Article de Lambert Toxé (IGE 2022-23)

Introduction

Combien sommes-nous de citadins à n’avoir jamais voulu nous retirer du brouhaha de la ville et profiter de la tranquillité de la campagne, nous ressourcer dans la pureté silencieuse de la montagne, ou nous laisser bercer par la symphonie apaisante des cigales en été ? Probablement aucun.

Peut-être devrions-nous nous interroger, comme le fait Baptiste Morizot dans son travail de philosophe, sur cette étrange faculté que nous avons, nous les hommes modernes, à ne percevoir dans la cacophonie du vivant qu’un bruit blanc qui au mieux nous relaxe, au pire nous indiffère.

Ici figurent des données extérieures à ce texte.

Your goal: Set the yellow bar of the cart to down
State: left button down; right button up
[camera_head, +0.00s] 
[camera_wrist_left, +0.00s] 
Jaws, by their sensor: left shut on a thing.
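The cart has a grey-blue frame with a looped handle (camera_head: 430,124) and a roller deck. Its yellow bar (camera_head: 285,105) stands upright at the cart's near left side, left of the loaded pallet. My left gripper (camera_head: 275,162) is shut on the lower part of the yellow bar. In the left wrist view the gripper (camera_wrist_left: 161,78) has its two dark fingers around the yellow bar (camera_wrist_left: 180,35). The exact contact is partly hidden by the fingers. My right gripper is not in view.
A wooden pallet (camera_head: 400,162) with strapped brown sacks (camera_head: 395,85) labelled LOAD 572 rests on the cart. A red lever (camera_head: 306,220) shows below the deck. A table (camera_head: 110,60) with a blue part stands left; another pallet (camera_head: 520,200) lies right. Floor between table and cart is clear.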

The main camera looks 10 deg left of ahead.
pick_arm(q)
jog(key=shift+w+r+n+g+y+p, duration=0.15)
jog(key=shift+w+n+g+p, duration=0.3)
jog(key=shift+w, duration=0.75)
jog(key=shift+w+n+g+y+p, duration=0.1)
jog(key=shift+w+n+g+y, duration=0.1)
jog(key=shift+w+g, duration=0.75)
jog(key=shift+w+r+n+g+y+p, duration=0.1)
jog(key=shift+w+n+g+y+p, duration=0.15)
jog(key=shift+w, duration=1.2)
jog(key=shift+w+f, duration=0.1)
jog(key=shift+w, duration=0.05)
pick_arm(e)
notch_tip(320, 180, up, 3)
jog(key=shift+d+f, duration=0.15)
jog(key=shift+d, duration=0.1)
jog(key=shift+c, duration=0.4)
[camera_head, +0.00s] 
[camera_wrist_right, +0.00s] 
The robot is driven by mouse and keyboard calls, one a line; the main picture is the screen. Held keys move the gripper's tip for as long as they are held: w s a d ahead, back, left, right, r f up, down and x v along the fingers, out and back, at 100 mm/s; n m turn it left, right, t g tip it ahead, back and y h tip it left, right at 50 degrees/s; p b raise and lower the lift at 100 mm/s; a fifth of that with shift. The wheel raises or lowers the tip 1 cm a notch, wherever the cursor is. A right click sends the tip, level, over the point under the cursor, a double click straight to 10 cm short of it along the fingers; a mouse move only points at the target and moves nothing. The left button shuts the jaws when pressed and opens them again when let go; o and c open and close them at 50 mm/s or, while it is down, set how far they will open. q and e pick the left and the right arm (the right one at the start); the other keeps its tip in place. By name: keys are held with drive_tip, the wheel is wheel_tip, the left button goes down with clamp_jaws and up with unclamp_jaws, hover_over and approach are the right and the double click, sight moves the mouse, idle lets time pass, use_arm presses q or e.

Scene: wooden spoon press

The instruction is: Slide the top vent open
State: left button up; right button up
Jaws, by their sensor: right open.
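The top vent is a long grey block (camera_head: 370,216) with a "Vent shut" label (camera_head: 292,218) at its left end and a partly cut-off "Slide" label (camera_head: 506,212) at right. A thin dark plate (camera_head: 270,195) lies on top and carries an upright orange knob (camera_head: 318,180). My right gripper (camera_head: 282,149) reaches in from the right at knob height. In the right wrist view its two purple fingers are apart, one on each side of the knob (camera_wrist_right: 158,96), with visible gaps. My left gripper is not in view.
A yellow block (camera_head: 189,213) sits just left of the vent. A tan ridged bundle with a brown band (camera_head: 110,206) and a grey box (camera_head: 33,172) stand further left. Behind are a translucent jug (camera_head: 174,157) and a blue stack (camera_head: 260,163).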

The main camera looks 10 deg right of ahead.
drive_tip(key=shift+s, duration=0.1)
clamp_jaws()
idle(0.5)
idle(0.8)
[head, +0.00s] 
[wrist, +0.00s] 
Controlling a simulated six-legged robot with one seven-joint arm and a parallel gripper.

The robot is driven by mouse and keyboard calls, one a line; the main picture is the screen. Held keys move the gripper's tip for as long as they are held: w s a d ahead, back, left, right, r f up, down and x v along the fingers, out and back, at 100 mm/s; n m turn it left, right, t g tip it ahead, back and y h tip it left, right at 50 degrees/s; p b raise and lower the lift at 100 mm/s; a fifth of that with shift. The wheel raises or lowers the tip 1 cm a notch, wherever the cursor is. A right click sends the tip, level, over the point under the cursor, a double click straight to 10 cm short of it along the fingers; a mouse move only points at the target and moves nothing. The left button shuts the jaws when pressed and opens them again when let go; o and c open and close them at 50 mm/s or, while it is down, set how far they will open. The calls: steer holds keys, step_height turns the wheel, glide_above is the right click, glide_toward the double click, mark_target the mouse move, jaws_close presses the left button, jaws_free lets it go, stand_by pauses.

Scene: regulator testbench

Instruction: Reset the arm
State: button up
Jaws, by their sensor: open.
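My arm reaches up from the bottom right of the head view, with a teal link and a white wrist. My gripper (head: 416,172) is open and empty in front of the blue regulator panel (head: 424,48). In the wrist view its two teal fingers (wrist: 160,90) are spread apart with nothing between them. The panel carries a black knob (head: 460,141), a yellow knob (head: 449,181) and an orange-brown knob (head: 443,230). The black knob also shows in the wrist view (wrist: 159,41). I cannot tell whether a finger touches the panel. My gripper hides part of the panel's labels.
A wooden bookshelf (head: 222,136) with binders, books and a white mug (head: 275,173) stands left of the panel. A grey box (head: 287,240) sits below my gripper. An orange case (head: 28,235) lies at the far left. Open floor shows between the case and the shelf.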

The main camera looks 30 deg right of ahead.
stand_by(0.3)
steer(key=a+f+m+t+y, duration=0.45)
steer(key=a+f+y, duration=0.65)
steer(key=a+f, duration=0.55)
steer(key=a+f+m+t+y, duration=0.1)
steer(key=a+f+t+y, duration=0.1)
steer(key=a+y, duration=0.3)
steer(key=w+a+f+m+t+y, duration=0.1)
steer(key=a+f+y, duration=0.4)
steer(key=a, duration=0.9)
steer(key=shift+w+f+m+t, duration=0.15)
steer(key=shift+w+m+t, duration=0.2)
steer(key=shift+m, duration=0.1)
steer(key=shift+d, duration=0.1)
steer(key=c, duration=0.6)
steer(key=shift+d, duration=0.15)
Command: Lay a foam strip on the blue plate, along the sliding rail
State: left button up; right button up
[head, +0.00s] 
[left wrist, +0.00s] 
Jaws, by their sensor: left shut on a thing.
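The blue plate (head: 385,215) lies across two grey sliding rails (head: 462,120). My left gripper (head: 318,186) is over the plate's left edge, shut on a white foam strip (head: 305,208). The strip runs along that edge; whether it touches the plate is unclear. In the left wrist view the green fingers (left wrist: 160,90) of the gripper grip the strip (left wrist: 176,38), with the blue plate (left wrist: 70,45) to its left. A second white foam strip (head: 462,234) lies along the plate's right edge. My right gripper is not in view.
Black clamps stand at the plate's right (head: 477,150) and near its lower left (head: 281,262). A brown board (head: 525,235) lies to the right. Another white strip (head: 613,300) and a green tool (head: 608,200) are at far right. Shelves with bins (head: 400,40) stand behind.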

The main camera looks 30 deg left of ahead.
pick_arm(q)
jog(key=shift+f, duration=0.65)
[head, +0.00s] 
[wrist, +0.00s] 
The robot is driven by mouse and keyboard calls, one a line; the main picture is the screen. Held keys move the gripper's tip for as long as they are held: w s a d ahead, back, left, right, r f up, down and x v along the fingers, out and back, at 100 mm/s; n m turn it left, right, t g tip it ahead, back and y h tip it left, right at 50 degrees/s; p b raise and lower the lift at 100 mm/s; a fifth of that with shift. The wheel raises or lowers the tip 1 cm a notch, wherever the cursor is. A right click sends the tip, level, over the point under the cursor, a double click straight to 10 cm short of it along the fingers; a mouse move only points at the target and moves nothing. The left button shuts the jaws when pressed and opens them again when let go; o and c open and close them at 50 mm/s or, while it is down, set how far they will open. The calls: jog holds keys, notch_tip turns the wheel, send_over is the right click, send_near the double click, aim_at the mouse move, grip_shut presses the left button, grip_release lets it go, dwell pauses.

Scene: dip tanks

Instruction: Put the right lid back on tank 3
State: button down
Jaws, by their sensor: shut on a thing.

« Combien de fois n’avons-nous rien vu de ce qui se tramait de vivant dans un lieu ? Probablement chaque jour. »
Baptiste Morizot.

La crise écologique que nous traversons compromet la qualité de notre expérience de la vie sur Terre et remet en cause les conditions mêmes de notre subsistance et de celle des générations futures. Celle-ci s’accompagne d’une crise des vivants caractérisée par un effondrement des populations, qualifié par certains de sixième extinction de masse, et par l’ébranlement de la faculté des milieux à assurer certaines fonctions pourtant essentielles à la vie.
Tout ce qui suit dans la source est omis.